Party Monster (2003)
“I’m not addicted to drugs, I’m addicted to glamour.” Party Monster is set in the dark heart of the NYC club scene of the early 90s, with Macaulay Culkin playing ‘king of the Club Kids’, Michael Alig. Based on the memoir Disco Bloodbath by James St. James, it charts the rise and fall of Alig, a former party promoter who was involved in the murder of another Club Kid in 1996. The movie is a nightmarish, never-ending party set in a world of candy colours, where fun-seeking ravers waltz into the New York night, chandeliers atop their heads, sunglasses on 24/7. It’s all about the spectacle, the flamboyance and the parties in the back of trucks. Think of it as a cautionary tale about partying just a little too hard.
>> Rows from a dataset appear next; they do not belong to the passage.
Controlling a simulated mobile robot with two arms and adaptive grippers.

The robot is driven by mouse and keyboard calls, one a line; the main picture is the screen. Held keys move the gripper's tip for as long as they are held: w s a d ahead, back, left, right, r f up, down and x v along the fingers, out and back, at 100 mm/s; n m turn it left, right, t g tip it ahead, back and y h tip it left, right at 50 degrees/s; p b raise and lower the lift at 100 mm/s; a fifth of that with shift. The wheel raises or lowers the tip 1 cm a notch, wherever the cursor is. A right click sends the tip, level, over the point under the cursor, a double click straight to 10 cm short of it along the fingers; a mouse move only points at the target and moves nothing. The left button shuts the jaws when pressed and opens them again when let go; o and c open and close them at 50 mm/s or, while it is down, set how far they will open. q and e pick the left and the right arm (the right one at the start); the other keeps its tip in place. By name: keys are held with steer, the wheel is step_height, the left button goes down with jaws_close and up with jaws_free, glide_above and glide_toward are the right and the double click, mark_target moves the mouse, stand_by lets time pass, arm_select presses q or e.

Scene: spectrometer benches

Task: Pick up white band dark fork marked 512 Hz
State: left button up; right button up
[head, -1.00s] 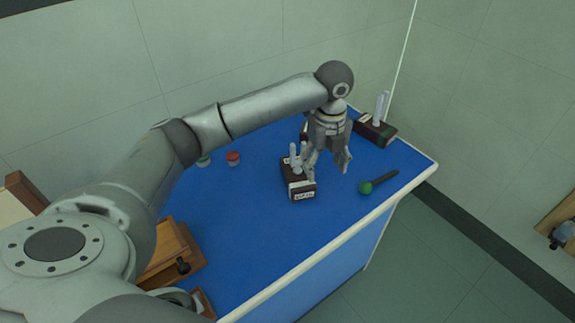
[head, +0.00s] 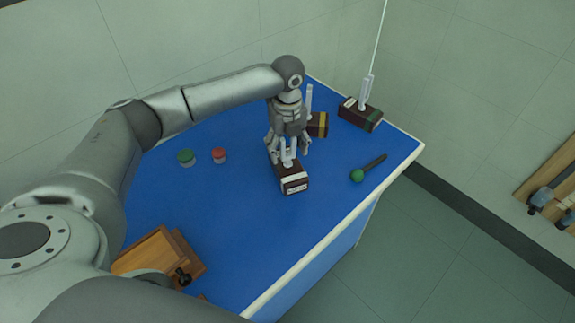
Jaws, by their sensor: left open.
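A tuning fork with pale prongs (head: 288,155) stands upright on a dark box with a white band (head: 292,180), near the middle of the blue bench. The lettering on the box's front label is too small to read. My left gripper (head: 288,148) is open and points down at this fork. Its fingers appear on either side of the prongs; I cannot tell whether they touch. A yellow-banded dark fork box (head: 318,124) stands behind, partly hidden by my gripper. My right gripper is not in view.
A green-headed mallet (head: 358,175) lies right of the white-banded box, near the bench's edge. A green pot (head: 186,157) and a red pot (head: 219,155) are at left. A wooden case (head: 160,253) is at front left.

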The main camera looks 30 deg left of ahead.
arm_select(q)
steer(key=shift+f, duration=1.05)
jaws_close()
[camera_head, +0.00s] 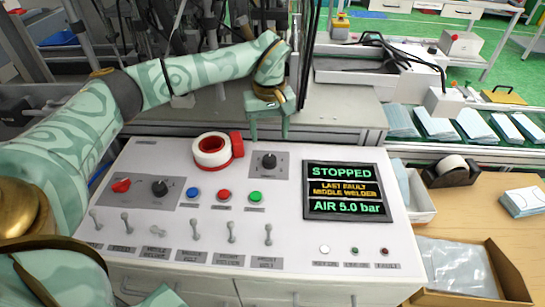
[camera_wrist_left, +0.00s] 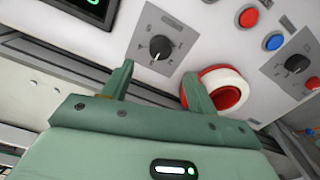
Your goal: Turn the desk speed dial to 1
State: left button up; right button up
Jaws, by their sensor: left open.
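A black dial (camera_head: 269,160) sits on a grey plate at the back of the sloped control desk (camera_head: 300,230), left of the screen. It also shows in the left wrist view (camera_wrist_left: 160,47), with a white pointer line and small marks around it too small to read. Another black dial (camera_head: 160,187) sits further left on the desk, beside a red knob (camera_head: 121,185). I cannot read which is labelled speed. My left gripper (camera_head: 269,133) is open and empty, behind and above the nearer dial, not touching it; its fingertips (camera_wrist_left: 157,78) point toward it. My right gripper is not in view.
A red and white tape roll (camera_head: 212,150) lies on the desk close left of the nearer dial. The screen (camera_head: 346,190) reads STOPPED, AIR 5.0 bar. Blue, red and green buttons and several toggle switches are in front. A tape dispenser (camera_head: 452,172) stands right.

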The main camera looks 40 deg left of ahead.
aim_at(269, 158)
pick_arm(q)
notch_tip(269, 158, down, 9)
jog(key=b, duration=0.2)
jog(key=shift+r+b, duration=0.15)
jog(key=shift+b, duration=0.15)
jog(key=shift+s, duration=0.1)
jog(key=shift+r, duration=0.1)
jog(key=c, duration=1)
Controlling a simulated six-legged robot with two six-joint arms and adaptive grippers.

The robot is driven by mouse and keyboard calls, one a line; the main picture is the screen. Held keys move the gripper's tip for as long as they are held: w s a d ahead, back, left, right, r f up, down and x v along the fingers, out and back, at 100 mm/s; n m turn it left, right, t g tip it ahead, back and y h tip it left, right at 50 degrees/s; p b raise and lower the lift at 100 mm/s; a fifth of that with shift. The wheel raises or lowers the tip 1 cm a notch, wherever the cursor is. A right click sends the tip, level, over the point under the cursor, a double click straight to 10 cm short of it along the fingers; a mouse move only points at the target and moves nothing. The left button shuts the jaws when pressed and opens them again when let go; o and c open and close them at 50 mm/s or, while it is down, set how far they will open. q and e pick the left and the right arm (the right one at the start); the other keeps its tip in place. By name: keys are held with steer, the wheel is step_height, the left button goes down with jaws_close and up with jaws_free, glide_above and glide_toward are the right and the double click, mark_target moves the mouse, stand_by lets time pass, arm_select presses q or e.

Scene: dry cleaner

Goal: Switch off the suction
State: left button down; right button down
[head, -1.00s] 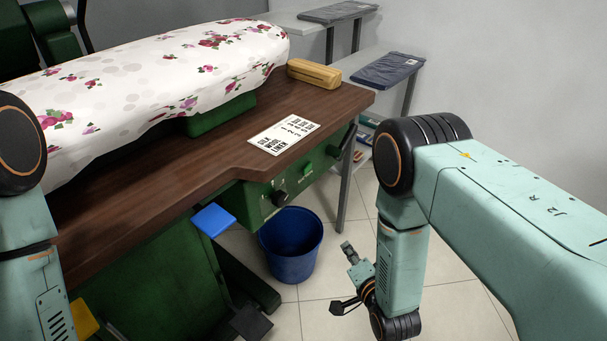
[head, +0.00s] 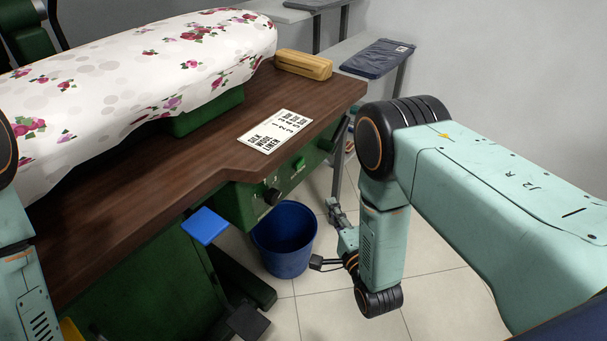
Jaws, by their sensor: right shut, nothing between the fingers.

When Daft Punk skyrocketed to global stardom in the late 90s, a spotlight shone on the French electronica scene. Eden – which is loosely based on director Mia Hansen-Løve’s brother’s life – follows a DJ who rode those coattails and built an audience in the US during the height of EDM. As much as it’s a fist-pumping celebration of that music, the film’s primary interest lies in how the DJ’s personal relationships are affected by his success, and how he copes mentally when his audience wanes. With heartbreaking clarity, Eden captures what it’s like to fall in love with EDM to the point where nothing else exists. Waking up one day in your thirties, your friends all around you having settled down with kids, while you’re still spinning wax into the wee small hours, a niggling thought lands in the back of your head: “What am I gonna do when this is all over? Can a guy really rave into his forties.